En un mes se llevará a cabo la decimoquinta conferencia de las partes (COP-15) de la Convención Marco de Naciones Unidas sobre Cambio Climático (UNFCCC) que cobija al Protocolo de Kyoto (PK), el principal tratado sobre cambio climático. Esa reunión debería culminar con un tratado sucesor del PK, que expira en 2012. El tiempo está encima, pues un acuerdo con mínima credibilidad debe dar tiempo a las partes signatarias para preparar su implementación. Las cosas no pintan bien para alcanzar un resultado satisfactorio en Copenhague.
De acuerdo con el Panel Intergubernamental sobre Cambio Climático (IPCC), los objetivos de largo plazo de un acuerdo sobre cambio climático deberían ser dos. Primero, las emisiones globales de gases de efecto invernadero deberían alcanzar su nivel máximo en los próximos 10 a 15 años y comenzar a declinar a partir de ese pico. Segundo, para 2050 esas emisiones deberían reducirse en 50 por ciento con respecto a las emisiones de 2000. Sólo de esa manera se puede estabilizar la concentración de CO2 equivalente en el nivel de 450 ppm. Ese nivel corresponde a incrementos de entre 2 y 2.4 grados centígrados en la temperatura global promedio.
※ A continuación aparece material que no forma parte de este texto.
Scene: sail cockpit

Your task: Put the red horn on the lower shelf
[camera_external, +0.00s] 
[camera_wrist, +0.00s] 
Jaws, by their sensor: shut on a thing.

Aun esa meta lleva asociados efectos negativos que deben ser considerados, para fines prácticos, irreversibles. Por ejemplo, este año la Academia Nacional de Ciencias de Estados Unidos publicó una investigación cuyas principales conclusiones son escalofriantes. Primera, el cambio climático que estamos provocando hoy durará por lo menos mil años a partir del momento en que se detengan las emisiones. Segunda, alrededor de 40 por ciento del dióxido de carbono emitido durante este siglo permanecerá en la atmósfera hasta el año 3000.
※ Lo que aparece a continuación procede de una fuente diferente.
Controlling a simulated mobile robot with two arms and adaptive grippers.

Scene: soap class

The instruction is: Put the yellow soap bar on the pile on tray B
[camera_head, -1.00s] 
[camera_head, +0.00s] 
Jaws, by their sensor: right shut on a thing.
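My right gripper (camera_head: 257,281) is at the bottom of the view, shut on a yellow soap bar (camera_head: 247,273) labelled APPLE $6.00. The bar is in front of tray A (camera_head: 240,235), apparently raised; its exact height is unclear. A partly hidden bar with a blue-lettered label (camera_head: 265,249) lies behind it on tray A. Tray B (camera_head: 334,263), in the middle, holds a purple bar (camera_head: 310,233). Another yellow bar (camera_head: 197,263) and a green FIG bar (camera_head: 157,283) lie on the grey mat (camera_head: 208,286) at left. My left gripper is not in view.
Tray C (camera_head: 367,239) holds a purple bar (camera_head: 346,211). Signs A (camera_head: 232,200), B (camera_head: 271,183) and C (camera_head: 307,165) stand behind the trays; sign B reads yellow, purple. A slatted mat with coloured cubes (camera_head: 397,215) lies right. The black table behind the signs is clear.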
Las posiciones para Copenhague siguen líneas de conflicto. La mayoría de los países ricos (responsables de alterar la composición de la atmósfera) mantiene una retórica de metas cuantitativas interesantes, pero no especifica la forma de alcanzarlas. Además, esos países señalan con índice acusatorio a las llamadas economías emergentes, China, India y Brasil, como los principales emisores de GEI en la actualidad. Y si bien es cierto que China ya se convirtió en el principal emisor de GEI, las emisiones per cápita en China e India (6 y 1.7 toneladas por habitante, respectivamente) son significativamente menores que las de los países ricos.
Por si esas divisiones no fueran suficientes, las emisiones per cápita en Estados Unidos son dos veces más grandes que las de la Unión Europea (23.6 contra 12 toneladas respectivamente), lo que complica más las negociaciones.
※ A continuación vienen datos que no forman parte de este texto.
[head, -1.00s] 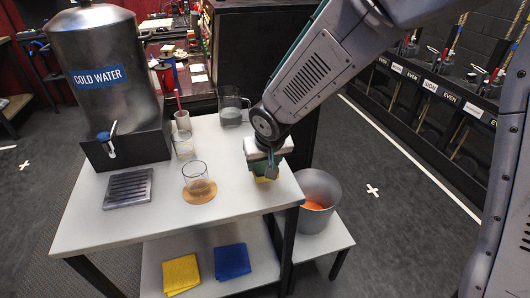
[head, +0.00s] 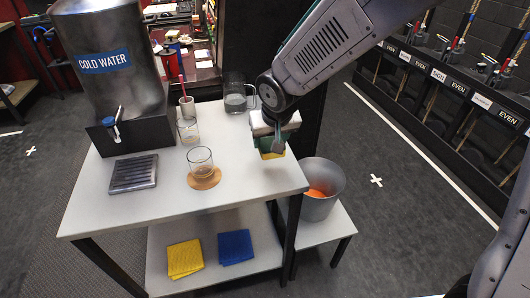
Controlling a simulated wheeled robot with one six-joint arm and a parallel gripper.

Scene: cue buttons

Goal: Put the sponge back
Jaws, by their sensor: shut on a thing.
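My gripper (head: 274,146) is over the right side of the white table (head: 235,190), pointing down. It is shut on a green and yellow sponge (head: 271,154), whose lower part shows beneath the jaws. The sponge's upper part is hidden by the gripper. I cannot tell whether the sponge touches the table top or hangs just above it. A grey bucket (head: 335,187) with something orange inside stands to the right, lower than the table top.
A steel water dispenser (head: 105,62) and a drip tray (head: 134,173) are at the left. A glass (head: 200,160) stands on a round coaster (head: 206,182). A pitcher (head: 235,98) is at the back. Yellow (head: 184,258) and blue (head: 235,247) cloths lie on the lower shelf.
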De este modo, si bien 133 países han reconocido que es necesario esforzarse para limitar el aumento en la temperatura global promedio a 2 grados centígrados, la probabilidad de alcanzar esta meta se va haciendo más remota a medida que pasa el tiempo.
Para el secretariado de la UNFCCC, un nuevo acuerdo exitoso requiere tres cosas. Primero, que los países industrializados definan compromisos (de reducción de emisiones) de largo plazo y las metas cuantitativas de mediano plazo que deberán ir cumpliendo. Segundo, que los países en vías de desarrollo especifiquen las medidas que adoptarán para mantener sus niveles de emisiones estables. Tercero, deberá establecer de manera clara las modalidades y montos de financiamiento internacional (así como de flujos de tecnología) para ayudar a los países en desarrollo a reducir sus emisiones de GEI.
Para los primeros dos puntos, sería bueno añadirle dientes al nuevo tratado, quizás en forma de sanciones económicas. Y sobre el tercero, cabe preguntarse de dónde van a salir los recursos para los países en desarrollo y cómo serán canalizados. El volumen de financiamiento que se ha llegado a mencionar en algunas proyecciones es astronómico. Por ejemplo, la Agencia Internacional de Energía calcula que sólo en el sector energético se van a requerir 10 billones (castellanos) de dólares entre 2010 y 2030. En otros sectores hay requerimientos del mismo orden de magnitud.
Si la población mundial asciende a 9 mil millones de personas en 2050, será necesario reducir las emisiones per cápita a no más de dos toneladas de CO2 equivalente. Para lograr este tipo de metas se va a necesitar algo más que un engendro del Protocolo de Kyoto y, por supuesto, sin todo el abanico de tretas y ventanas para eludir los compromisos adquiridos. ¿Será Copenhague la cuna de un nuevo acuerdo de este tipo? No lo creo, pero hay que intentarlo.